Sunday, April 24, 2016

The Berlin Package

In this sequel to Murder on Safari, an unlikely trio including a movie producer, a film star, and an African tour guide must protect themselves and the world from a dangerous terrorist nuclear trade. Pero Baltazar is the aforementioned film producer, thinking initially he is taking a film assignment in the German capital of Berlin and is attempting to get his career back on track that experienced a turnaround due to a life-endangering experience in East Africa where the terroristic al-Shabaab attacked his convoy. However, he again is reluctantly thrust into the world of danger when the U.S. State Department and the Central Intelligence Agency give him a secret assignment, its contractors ready to eliminate him if he doesn’t succeed.

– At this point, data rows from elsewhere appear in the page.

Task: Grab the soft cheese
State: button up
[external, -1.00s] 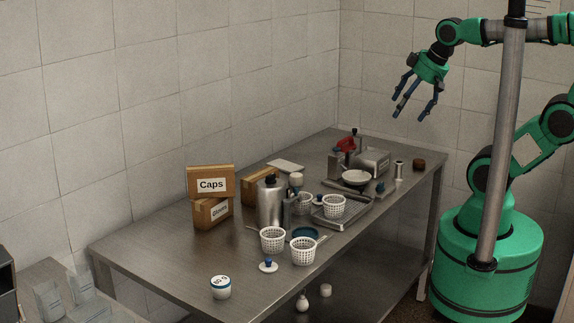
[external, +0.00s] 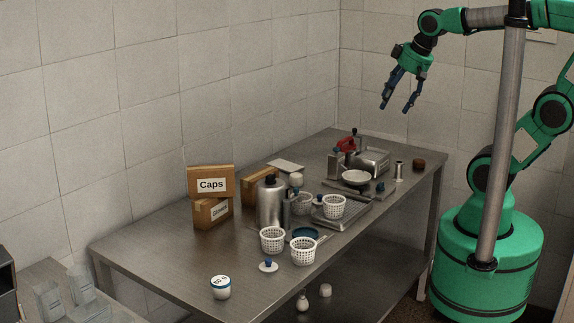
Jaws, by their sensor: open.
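My gripper (external: 396,108) is open and empty, fingers pointing down, high above the far right end of the steel table (external: 150,258). No item is clearly recognisable as the soft cheese. A small white rounded piece (external: 296,180) stands at the back, beside the cardboard boxes; I cannot tell what it is. Several white perforated baskets stand mid-table, including a front one (external: 303,251), one to its left (external: 272,240) and one on a metal tray (external: 334,207). Their contents are too small to make out.
A box marked Caps (external: 211,182) sits on another box (external: 212,213). A tall metal bottle (external: 270,203) stands behind the baskets. A scale with a white bowl (external: 355,177) and a brown jar (external: 419,164) are at the far end. The table's near left is clear.

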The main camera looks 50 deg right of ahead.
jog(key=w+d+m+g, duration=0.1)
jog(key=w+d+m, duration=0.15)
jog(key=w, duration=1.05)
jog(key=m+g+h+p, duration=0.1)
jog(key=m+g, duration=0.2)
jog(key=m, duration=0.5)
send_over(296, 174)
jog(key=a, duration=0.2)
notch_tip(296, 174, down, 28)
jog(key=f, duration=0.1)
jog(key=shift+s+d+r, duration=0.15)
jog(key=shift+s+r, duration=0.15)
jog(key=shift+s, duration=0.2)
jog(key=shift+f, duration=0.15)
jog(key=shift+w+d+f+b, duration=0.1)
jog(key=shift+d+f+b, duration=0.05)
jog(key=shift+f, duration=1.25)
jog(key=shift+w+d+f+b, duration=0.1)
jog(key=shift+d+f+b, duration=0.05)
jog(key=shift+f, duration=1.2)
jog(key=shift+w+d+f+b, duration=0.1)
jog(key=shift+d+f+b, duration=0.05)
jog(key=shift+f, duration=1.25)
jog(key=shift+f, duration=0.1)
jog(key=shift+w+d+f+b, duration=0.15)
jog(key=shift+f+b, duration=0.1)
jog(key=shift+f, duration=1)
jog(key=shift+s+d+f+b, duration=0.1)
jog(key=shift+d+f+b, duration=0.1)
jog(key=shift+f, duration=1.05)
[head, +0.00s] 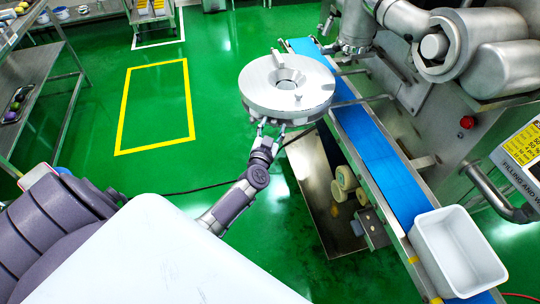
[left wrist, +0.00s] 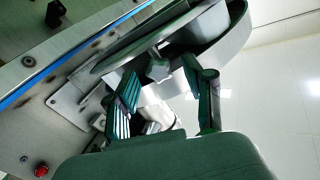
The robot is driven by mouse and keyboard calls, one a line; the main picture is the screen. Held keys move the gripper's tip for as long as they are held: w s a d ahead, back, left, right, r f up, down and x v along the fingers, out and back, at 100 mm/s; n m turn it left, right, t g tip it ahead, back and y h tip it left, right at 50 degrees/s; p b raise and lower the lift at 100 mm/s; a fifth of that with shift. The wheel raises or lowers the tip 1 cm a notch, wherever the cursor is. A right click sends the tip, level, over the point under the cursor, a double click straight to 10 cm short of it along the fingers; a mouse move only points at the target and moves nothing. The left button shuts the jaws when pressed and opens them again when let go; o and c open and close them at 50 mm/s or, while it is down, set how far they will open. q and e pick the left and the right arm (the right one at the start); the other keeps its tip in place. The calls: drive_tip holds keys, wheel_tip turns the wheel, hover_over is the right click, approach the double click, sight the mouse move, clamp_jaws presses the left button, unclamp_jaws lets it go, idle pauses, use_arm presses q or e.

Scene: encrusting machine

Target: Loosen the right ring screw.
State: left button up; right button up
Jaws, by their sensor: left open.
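A round silver metal disc (head: 262,97) with a central hole sits beside the blue belt in the head view. My left gripper (head: 269,127) is at its near lower edge, with its fingertips just under the rim. In the left wrist view, a small grey lobed screw knob (left wrist: 158,69) shows beneath the round metal part (left wrist: 205,32). The open fingers of my left gripper (left wrist: 162,82) stand on either side of the knob. I cannot tell whether they touch it. The knob is hidden in the head view. My right gripper is not in view.
A blue conveyor belt (head: 372,150) runs beside the disc, with a white bin (head: 458,250) at its near end. Grey machine housings (head: 470,45) fill the upper right. A metal table (head: 30,65) stands at the left.

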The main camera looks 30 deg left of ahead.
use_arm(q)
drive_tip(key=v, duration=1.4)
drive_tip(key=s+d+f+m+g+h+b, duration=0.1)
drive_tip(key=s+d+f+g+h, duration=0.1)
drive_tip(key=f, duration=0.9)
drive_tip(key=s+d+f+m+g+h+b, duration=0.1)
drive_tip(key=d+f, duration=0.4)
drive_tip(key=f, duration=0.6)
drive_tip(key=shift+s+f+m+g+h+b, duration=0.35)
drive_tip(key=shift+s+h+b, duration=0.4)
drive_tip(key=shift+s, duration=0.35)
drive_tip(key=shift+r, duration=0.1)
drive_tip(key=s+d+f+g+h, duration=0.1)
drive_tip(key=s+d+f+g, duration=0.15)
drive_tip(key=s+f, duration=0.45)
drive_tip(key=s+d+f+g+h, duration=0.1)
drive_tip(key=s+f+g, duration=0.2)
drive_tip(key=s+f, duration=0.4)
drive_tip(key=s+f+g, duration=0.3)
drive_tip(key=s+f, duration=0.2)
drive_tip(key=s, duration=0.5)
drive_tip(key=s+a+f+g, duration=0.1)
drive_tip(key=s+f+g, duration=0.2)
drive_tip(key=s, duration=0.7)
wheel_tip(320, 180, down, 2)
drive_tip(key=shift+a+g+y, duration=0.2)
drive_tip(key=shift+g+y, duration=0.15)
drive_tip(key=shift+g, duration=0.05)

Baltazar thus seeks help from friends and allies to uncover the mystery of the package, with potential connections to Nazi concentration camp gold that the United States Treasury Department recently sold. He must also help thwart the head of a prominent banking group that once served as the head of the deceased East German Ministry for State Security, or Stasi as it was commonly called during the Cold War. Pero thus summons his old friend, the African tour guide Mbuno, to help track the moves of his adversaries as though they were animals, and race to rescue a kidnapped film star and director.

The novel itself commences with an airplane having troubles over the Atlantic during a night in March, aboard which protagonist Pero Baltazar is, and is effective in rectifying the aircraft’s engine problems, and is lauded for a safe landing. He’s ultimately recruited by police for a dangerous mission that takes him to European locales such as Switzerland, with this sequel overall being an enjoyable one, having an agile pace and never becoming boring or repetitive as can be the case with subsequent novels in franchises. Overall, this reviewer would very much recommend this book to those that enjoyed its predecessor.

Peter Riva has spent many months over 30 years travelling throughout Africa and Europe. Much of this time was spent with the legendary guides for East African hunters and adventurers. He created a TV series in 1995 called Wild Things for Paramount. Passing on the fables, true tales, and insider knowledge of these last reserves of true wildlife is his passion. Nonetheless, his job for over forty years has been working as a literary agent. In his spare time, Riva writes science fiction and African adventure books. He lives in Gila, New Mexico.